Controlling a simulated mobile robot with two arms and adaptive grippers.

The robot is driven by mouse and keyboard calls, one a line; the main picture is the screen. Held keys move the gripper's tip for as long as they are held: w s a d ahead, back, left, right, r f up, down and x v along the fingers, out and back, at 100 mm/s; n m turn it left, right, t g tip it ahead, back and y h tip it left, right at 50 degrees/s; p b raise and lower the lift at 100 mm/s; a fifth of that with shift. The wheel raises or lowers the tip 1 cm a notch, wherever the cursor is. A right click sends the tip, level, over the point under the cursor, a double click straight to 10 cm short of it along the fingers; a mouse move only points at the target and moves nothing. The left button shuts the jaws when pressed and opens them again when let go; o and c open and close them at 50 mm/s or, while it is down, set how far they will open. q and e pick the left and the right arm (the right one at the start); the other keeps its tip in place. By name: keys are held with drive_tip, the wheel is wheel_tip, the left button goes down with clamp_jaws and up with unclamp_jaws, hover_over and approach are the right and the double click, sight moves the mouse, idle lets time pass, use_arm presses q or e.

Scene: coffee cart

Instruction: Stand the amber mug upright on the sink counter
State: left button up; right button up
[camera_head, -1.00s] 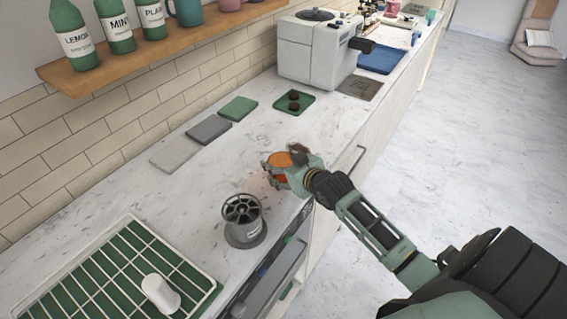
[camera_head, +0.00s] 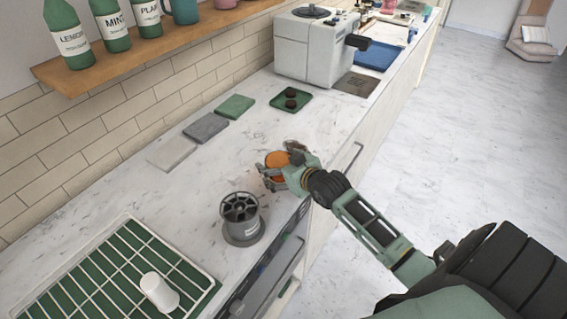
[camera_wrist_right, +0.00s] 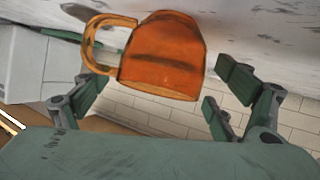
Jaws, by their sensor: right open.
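The amber mug (camera_head: 277,159) is on the marble counter near its front edge, partly hidden by my right gripper in the head view. In the right wrist view the mug (camera_wrist_right: 163,58) shows nearly whole, its handle to the left, with the counter along the top of the picture. I cannot tell surely which end of the mug is up. My right gripper (camera_head: 272,172) is open around the mug; its fingers (camera_wrist_right: 155,97) stand on either side with visible gaps. My left gripper is out of view.
A grey cylindrical fixture (camera_head: 242,221) stands close to the gripper. A green drying tray with a white rack (camera_head: 75,265) holds a white cup (camera_head: 159,292). Flat mats (camera_head: 206,127), a green tray with dark pucks (camera_head: 276,102) and a coffee machine (camera_head: 313,50) lie farther along.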

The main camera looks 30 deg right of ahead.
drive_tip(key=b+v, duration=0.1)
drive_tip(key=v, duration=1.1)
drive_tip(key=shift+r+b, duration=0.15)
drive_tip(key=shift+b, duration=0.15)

····················

■ Written request
Select the lines that carry the string "button" and copy them.

■ Written response
The robot is driven by mouse and keyboard calls, one a line; the main picture is the screen. Held keys move the gripper's tip for as long as they are held: w s a d ahead, back, left, right, r f up, down and x v along the fingers, out and back, at 100 mm/s; n m turn it left, right, t g tip it ahead, back and y h tip it left, right at 50 degrees/s; p b raise and lower the lift at 100 mm/s; a fifth of that with shift. The wheel raises or lowers the tip 1 cm a notch, wherever the cursor is. A right click sends the tip, level, over the point under the cursor, a double click straight to 10 cm short of it along the fingers; a mouse move only points at the target and moves nothing. The left button shuts the jaws when pressed and opens them again when let go; o and c open and close them at 50 mm/s or, while it is down, set how far they will open. q and e pick the left and the right arm (the right one at the start); the other keeps its tip in place. By name: keys are held with drive_tip, the wheel is wheel_tip, the left button goes down with clamp_jaws and up with unclamp_jaws, hover_over and approach are the right and the double click, sight moves the mouse, idle lets time pass, use_arm presses q or e.
State: left button up; right button up

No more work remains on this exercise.